## Written exercise
Copy out each line that includes the word "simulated".

## Information given
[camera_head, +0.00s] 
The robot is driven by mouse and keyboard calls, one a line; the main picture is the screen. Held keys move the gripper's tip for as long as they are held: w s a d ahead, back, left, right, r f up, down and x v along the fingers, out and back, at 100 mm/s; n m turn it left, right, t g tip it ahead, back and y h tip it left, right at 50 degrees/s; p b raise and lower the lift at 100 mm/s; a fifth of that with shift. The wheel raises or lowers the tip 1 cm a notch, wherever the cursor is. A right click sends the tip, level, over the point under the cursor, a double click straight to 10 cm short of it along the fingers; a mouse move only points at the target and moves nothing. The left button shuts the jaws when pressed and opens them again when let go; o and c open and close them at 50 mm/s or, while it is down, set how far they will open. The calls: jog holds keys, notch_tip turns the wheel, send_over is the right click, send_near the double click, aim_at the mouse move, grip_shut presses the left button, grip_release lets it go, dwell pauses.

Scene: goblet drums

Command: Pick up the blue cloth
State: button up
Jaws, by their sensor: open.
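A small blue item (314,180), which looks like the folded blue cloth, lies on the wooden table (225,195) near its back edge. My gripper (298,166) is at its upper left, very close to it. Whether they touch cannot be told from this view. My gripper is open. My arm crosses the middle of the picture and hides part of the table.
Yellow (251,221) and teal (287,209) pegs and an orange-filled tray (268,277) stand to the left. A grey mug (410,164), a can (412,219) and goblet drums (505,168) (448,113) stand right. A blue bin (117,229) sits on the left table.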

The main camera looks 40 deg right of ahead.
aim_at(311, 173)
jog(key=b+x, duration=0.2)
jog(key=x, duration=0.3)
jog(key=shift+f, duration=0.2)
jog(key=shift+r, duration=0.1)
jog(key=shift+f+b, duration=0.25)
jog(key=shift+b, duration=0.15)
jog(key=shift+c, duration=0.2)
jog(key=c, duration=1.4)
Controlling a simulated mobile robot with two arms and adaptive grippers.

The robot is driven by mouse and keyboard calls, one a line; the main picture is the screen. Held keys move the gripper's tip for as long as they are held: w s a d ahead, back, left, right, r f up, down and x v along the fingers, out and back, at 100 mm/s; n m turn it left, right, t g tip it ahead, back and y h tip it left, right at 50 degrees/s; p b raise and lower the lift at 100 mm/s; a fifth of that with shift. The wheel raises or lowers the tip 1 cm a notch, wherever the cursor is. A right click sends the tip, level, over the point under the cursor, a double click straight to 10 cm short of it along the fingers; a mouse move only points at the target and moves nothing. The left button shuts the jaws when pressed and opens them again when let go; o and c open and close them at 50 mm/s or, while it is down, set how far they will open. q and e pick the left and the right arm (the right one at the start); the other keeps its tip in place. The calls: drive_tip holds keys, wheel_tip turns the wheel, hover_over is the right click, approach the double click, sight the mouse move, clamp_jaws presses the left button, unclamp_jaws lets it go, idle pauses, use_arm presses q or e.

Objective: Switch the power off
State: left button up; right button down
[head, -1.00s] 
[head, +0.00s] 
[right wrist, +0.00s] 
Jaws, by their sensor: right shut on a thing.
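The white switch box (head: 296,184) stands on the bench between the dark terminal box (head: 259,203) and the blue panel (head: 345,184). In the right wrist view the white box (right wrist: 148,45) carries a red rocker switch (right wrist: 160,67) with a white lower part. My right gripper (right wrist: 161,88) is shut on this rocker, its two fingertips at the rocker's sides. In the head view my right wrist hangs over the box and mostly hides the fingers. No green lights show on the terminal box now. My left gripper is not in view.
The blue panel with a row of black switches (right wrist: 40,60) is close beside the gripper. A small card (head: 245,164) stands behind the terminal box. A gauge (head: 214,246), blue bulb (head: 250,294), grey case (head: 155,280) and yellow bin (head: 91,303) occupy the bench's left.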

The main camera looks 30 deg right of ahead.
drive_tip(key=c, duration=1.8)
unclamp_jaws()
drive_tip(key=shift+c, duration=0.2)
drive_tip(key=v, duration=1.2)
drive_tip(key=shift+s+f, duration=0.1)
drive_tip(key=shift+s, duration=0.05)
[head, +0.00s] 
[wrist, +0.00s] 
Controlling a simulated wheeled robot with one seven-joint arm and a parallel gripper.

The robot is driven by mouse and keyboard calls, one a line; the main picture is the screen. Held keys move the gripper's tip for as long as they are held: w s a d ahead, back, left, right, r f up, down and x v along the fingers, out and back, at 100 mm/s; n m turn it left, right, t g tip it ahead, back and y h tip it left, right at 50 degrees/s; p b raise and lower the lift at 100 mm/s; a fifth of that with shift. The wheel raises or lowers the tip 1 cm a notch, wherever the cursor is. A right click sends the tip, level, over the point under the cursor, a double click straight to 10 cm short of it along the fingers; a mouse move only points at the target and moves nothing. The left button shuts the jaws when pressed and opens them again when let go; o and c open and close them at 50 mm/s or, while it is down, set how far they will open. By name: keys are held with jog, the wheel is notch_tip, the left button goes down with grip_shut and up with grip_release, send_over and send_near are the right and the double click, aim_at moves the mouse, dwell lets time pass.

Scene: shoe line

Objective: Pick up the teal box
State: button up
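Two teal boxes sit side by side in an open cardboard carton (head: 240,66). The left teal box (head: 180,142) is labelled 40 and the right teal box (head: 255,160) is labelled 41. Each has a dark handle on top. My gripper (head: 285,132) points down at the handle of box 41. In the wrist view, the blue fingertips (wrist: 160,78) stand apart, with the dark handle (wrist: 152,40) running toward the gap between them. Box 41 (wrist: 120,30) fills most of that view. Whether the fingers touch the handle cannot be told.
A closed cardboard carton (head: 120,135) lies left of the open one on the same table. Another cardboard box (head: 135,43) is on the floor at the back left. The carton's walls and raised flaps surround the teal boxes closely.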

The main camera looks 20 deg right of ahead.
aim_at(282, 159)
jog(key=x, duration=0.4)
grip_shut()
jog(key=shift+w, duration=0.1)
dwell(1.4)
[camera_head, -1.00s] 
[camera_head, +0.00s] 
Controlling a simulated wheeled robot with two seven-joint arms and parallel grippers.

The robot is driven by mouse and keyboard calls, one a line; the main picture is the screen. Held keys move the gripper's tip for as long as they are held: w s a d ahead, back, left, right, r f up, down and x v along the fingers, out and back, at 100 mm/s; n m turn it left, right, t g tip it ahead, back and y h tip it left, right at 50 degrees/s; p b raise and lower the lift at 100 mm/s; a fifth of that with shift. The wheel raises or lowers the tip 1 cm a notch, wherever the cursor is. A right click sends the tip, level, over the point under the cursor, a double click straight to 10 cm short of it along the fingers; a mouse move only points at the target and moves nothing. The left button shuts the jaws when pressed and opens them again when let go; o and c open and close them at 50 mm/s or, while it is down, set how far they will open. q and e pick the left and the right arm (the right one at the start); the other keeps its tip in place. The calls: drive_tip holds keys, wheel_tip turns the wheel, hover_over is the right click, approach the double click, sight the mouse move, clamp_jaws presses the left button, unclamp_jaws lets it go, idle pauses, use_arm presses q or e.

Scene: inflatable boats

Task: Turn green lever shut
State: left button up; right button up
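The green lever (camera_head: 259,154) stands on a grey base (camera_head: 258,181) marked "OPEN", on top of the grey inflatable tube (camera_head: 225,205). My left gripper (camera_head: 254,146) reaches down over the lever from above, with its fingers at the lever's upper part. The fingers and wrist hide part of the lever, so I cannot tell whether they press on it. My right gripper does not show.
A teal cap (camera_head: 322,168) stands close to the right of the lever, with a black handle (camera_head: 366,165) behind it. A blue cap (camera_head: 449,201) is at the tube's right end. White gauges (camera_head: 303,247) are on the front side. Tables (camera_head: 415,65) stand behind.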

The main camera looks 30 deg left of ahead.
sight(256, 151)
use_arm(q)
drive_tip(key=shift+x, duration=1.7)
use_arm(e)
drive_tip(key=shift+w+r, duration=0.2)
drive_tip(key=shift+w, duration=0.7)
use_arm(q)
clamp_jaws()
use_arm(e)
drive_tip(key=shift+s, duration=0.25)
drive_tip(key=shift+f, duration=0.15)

...

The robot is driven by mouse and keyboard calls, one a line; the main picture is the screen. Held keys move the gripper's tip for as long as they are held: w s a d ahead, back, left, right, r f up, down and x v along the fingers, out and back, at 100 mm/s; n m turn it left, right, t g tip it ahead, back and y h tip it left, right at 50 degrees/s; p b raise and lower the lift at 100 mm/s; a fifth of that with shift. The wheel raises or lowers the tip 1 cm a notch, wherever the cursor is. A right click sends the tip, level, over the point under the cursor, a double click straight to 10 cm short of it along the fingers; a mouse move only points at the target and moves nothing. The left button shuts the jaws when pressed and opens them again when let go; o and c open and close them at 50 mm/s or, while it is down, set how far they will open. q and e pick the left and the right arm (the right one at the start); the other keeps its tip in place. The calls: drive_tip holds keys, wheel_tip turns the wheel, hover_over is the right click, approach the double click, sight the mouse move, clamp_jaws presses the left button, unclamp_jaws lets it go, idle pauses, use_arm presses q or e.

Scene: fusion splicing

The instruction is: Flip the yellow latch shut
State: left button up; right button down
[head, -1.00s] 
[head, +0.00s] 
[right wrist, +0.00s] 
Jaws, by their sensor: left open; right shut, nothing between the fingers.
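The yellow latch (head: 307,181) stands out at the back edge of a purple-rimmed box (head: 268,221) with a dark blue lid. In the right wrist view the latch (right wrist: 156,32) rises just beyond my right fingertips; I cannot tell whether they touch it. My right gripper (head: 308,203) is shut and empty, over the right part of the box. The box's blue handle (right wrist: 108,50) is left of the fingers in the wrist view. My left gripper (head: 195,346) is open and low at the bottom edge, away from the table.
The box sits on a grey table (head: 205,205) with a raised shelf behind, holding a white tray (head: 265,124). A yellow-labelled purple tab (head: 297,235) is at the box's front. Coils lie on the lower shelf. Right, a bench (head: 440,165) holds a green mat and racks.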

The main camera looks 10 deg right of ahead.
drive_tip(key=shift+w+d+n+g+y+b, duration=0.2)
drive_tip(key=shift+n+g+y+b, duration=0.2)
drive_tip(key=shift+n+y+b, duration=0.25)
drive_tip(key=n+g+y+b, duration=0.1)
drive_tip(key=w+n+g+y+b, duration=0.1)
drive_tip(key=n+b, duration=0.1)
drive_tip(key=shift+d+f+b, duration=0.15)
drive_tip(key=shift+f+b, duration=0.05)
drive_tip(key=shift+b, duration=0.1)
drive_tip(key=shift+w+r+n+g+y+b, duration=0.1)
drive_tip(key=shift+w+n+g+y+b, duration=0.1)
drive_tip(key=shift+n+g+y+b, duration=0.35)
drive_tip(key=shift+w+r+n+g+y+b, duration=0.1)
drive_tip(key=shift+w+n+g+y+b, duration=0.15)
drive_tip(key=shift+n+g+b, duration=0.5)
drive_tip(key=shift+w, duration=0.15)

## Written solution
Controlling a simulated mobile robot with two arms and adaptive grippers.
Controlling a simulated wheeled robot with one seven-joint arm and a parallel gripper.
Controlling a simulated wheeled robot with two seven-joint arms and parallel grippers.

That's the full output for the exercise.